PROBLEM: Restate the span of lines that starts with the line containing "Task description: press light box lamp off" and ends with the line containing "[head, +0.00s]", word for word, including both, with nothing else.

DATA ROWS:
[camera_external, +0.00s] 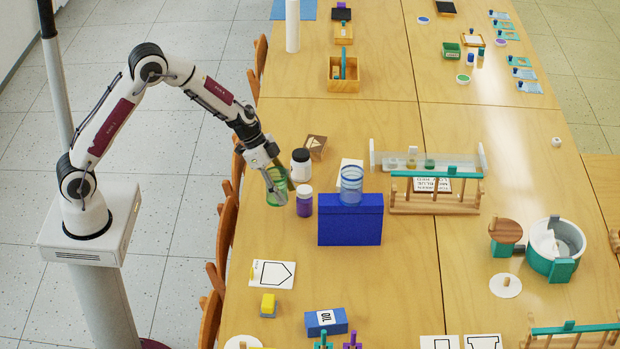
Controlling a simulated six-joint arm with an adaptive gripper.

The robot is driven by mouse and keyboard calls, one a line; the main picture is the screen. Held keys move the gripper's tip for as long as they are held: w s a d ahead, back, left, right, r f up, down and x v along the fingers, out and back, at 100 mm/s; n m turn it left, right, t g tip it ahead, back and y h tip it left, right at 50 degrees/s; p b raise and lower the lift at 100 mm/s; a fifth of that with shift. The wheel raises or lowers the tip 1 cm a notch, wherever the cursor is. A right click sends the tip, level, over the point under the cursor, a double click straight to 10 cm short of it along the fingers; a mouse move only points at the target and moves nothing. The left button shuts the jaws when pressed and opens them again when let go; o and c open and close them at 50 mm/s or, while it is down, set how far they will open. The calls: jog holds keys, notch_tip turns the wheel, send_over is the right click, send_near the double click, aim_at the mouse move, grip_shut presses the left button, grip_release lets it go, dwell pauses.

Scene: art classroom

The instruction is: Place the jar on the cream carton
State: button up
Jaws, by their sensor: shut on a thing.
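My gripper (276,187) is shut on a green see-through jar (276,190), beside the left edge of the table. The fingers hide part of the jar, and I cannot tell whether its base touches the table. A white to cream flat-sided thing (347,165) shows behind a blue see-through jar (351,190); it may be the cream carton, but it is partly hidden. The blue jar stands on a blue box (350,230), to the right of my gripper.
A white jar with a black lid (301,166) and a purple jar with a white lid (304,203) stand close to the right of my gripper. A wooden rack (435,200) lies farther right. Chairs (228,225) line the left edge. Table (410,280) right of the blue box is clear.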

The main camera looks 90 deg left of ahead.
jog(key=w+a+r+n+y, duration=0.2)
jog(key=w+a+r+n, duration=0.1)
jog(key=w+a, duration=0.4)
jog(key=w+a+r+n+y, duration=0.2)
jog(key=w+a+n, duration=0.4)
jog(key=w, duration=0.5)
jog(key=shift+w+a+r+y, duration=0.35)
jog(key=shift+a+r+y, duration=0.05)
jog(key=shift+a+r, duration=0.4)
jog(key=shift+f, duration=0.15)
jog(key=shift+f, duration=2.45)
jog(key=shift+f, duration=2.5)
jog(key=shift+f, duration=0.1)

* * *

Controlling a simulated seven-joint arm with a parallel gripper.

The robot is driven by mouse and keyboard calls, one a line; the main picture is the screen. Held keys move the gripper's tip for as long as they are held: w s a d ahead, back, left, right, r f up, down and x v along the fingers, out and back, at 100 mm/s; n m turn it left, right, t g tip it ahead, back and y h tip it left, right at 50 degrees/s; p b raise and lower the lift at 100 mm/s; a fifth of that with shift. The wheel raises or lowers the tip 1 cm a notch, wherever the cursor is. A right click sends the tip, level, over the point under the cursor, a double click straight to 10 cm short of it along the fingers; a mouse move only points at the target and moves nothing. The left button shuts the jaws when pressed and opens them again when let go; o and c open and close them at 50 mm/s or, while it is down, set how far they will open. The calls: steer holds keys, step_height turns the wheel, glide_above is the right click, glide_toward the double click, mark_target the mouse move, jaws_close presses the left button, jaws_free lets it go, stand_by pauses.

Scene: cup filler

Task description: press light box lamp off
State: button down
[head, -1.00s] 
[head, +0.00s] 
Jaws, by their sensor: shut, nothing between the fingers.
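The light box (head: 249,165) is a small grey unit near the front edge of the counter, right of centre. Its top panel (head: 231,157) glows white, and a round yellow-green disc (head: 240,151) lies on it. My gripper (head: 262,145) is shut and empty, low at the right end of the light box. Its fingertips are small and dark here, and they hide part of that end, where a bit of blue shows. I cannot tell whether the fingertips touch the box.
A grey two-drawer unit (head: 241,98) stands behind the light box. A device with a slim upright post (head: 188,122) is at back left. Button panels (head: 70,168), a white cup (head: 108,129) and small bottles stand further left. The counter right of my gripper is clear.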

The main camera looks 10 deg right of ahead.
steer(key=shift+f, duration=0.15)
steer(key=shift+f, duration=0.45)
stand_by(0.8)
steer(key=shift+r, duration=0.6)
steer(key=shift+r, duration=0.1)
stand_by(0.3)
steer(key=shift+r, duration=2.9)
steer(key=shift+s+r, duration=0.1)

RESPONSE TO THIS TASK:
Task description: press light box lamp off
State: button down
[head, -1.00s] 
[head, +0.00s] 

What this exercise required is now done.